Potentiometer Wiring

[seten]

I was testing out different pots to decide which one to use as a volume control for an effect loop pedal, and while I thought I understood how a pot works and the different ways to wire it I seem to have a gap in my knowledge. I thought that I was wiring it as a rheostat and thus would only be using the wiper pin and one of the others; that way at one extreme the wiper is connected to the other pin and there is no resistance, its essentially a jumper. then at the other extreme its at max resistance and the signal should be muted or close to muted if the pot I was using didnt have enough max resistance to mute the signal. I didnt think there was any chance I would want to wire it as a voltage divider since it was a passive circuit and I had no voltage to speak of.

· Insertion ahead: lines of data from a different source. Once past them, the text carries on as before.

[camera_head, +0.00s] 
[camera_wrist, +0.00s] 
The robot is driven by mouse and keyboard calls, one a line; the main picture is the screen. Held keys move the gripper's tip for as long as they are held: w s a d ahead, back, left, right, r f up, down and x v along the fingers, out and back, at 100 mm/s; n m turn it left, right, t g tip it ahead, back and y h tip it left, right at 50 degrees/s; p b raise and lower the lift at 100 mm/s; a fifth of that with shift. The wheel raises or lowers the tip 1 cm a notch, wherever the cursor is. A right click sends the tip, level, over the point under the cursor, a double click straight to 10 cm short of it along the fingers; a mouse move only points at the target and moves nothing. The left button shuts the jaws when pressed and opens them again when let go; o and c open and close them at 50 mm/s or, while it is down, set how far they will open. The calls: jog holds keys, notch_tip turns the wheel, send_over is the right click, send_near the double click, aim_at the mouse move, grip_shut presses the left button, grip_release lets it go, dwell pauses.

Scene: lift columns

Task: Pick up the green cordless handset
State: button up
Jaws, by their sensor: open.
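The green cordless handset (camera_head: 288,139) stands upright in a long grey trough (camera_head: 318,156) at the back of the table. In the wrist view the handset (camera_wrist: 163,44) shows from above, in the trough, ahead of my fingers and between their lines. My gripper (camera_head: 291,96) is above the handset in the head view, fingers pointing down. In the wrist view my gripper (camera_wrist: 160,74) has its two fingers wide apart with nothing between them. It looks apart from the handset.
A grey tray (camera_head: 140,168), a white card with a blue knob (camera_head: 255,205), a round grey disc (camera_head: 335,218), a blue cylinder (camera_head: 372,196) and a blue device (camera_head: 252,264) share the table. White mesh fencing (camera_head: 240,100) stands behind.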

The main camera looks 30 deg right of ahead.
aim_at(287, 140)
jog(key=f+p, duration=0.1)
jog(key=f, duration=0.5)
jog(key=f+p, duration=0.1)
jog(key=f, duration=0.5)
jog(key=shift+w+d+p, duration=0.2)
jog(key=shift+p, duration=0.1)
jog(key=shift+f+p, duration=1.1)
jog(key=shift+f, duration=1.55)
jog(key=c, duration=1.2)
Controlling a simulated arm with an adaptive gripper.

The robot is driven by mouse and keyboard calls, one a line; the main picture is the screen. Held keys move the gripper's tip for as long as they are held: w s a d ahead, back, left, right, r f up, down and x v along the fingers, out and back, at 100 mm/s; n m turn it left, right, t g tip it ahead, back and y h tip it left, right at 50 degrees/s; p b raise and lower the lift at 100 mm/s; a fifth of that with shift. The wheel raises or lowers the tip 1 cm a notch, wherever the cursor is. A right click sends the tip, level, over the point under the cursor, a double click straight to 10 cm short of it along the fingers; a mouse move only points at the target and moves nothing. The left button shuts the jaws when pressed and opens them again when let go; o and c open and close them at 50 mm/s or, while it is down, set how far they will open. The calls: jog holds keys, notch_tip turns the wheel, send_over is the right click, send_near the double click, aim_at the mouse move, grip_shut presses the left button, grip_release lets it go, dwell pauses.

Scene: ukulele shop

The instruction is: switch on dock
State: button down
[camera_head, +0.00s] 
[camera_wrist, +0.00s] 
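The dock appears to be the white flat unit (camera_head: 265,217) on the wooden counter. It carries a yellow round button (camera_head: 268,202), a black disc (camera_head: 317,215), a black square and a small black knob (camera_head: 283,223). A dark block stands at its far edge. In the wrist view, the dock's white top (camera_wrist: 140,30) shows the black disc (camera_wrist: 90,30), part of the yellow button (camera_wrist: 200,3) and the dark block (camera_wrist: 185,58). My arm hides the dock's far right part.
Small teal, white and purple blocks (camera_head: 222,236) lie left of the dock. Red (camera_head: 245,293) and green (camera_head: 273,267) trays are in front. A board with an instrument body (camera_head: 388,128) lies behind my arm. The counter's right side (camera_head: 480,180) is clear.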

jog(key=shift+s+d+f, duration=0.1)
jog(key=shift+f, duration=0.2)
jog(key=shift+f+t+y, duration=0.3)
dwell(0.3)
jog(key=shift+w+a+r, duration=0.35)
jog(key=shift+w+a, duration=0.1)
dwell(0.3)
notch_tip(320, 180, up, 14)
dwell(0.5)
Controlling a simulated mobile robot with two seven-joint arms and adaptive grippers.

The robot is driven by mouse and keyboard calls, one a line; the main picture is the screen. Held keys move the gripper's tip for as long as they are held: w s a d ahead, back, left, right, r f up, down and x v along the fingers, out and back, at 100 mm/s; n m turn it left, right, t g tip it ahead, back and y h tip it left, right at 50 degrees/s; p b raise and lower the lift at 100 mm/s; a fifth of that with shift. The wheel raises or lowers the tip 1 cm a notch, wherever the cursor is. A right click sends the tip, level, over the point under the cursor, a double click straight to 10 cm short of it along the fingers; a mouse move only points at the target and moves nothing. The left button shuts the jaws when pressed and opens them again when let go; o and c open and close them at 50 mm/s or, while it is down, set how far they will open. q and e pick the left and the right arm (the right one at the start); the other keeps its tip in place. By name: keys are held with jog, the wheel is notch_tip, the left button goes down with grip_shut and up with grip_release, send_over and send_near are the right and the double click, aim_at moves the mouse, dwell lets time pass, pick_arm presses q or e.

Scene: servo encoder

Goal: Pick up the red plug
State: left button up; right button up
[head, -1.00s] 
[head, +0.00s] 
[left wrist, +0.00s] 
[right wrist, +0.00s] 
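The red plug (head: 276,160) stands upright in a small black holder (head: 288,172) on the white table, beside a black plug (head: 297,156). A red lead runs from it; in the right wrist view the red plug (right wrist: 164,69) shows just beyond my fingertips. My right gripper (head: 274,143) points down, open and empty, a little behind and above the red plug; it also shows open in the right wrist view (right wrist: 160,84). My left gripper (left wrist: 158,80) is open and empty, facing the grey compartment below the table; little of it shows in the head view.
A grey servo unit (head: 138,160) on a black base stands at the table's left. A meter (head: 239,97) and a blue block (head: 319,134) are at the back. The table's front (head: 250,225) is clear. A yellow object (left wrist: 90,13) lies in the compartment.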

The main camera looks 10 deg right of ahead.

As you knowledgeable people probably guessed, that didn't work. It did turn down the volume, but at max resistance it was nowhere close to being muted, even when I switched from 10k to 100k. I tried connecting the first pin to ground, and thats what I needed. Now I want to know why! It makes sense to me that with the first pin grounded, this would mute the signal when the wiper is in the "max resistance" position, since its shorting the signal to ground. But why does it affect the rest of the sweep? With the first pin grounded and the knob at just under max resistance, the signal was much lower than without the first pin grounded and the knob at just under max resistance. This is baffling to me because I thought in this position the grounded pin is not connected to the other two in any way so I don't understand how grounded/not grounded should make any difference in the signal running through the other two.

I hope I have explained my difficulty. If the answer seems obvious please give it to me anyway, there is a very good chance I am missing something right under my nose.

[GibsonGM]

Hi Seten, 

If you look at this image:  , looking just at the pot....this is a typical volume control.  It is a voltage divider, when wired this way, using all 3 terminals & ground.  The way you described would be wired as a variable resistor, and that's not really what we need here. 

If you will, picture that above and below the wiper, it is as if there are TWO resistors in series, with the wiper as a 'tap' in between them.   

If you move the wiper "up" (really,to one end, of course), you will get a decreasing resistance between the input and wiper, with a larger resistance below it to ground.   This allows  more signal to pass to the output thru the wiper, and the larger resistance to ground prevents the signal from taking that path to ground.  At max rotation "up", toward the "hot end" of the pot, it's then like a jumper with a resistor to ground at that node, which doesn't bleed very much signal to ground; the signal passes out the wiper to output.

If we turn the pot the other way, we get a higher and higher resistance between signal and wiper, reducing the current flow thru the wiper.  And that resistance "below" the wiper to ground gets smaller and smaller, so more and more signal level bleeds to ground; finally, the wiper IS connected to that end of the pot, and the signal is grounded, so our output is silent.

We could just as easily use two fixed resistors to lower a signal level; the pot just allows us to adjust this ratio continuously.    If you take a meter and measure the pot, you will find that from one end to wiper has 1 resistance, and from wiper to the other end, another resistance.  That ratio will change as you turn the pot...potentiometer action!  It's all about that ratio....

HTH! 

[PRR]

> I didnt think there was any chance I would want to wire it as a voltage divider since it was a passive circuit and I had no voltage to speak of.

Think again. Doesn't matter if it is "passive". And you sure as have have a "voltage to speak of": your precious guitar signal! (Which happens to be too strong.)

Draw the whole circuit!! You put the 0-100K variable in series with ... what? If it is a 100K input loading the variable resistor, it will fade to half. You may be wanting more cut than that. If it is a 1Meg input it will fade to 90%. Hardly worth doing.

Volume knobs are almost "always" wired as 3-terminal potentiometers. We normally want to fade to "very very small", so "to zero". (There are exceptions but more in connection with feedback amplifiers.)

[seten]

I think I got it, thanks guys! I'm starting to get it. So even when the knob is all the way "up" there's still a tiny amount of signal bleeding to ground, its just so small that it's negligible?

[Myampgoesto12]

I think I got it, thanks guys! I'm starting to get it. So even when the knob is all the way "up" there's still a tiny amount of signal bleeding to ground, its just so small that it's negligible?

Essentially. That small amount of resistance to ground is a large part of determining the impedance from your guitar, or from the output of any pedal that has a volume control. Units that don't have a volume control (typically like a two knob chorus or flanger etc) typically still have a fixed voltage divider after the mixing stage at the output, thus providing an impedance.

So that really matters when using effects. A guitar hat has one 500k volume and one 500k tone, not counting the pickups themselves, that makes a total of 250k impedance. That's not horrible but if its plugged into a pedal with low input impedance like ~500k or less, then the signal can be loaded, and you loose some higher frequencies. Its not usually catastrophic, but its something to consider when using effects.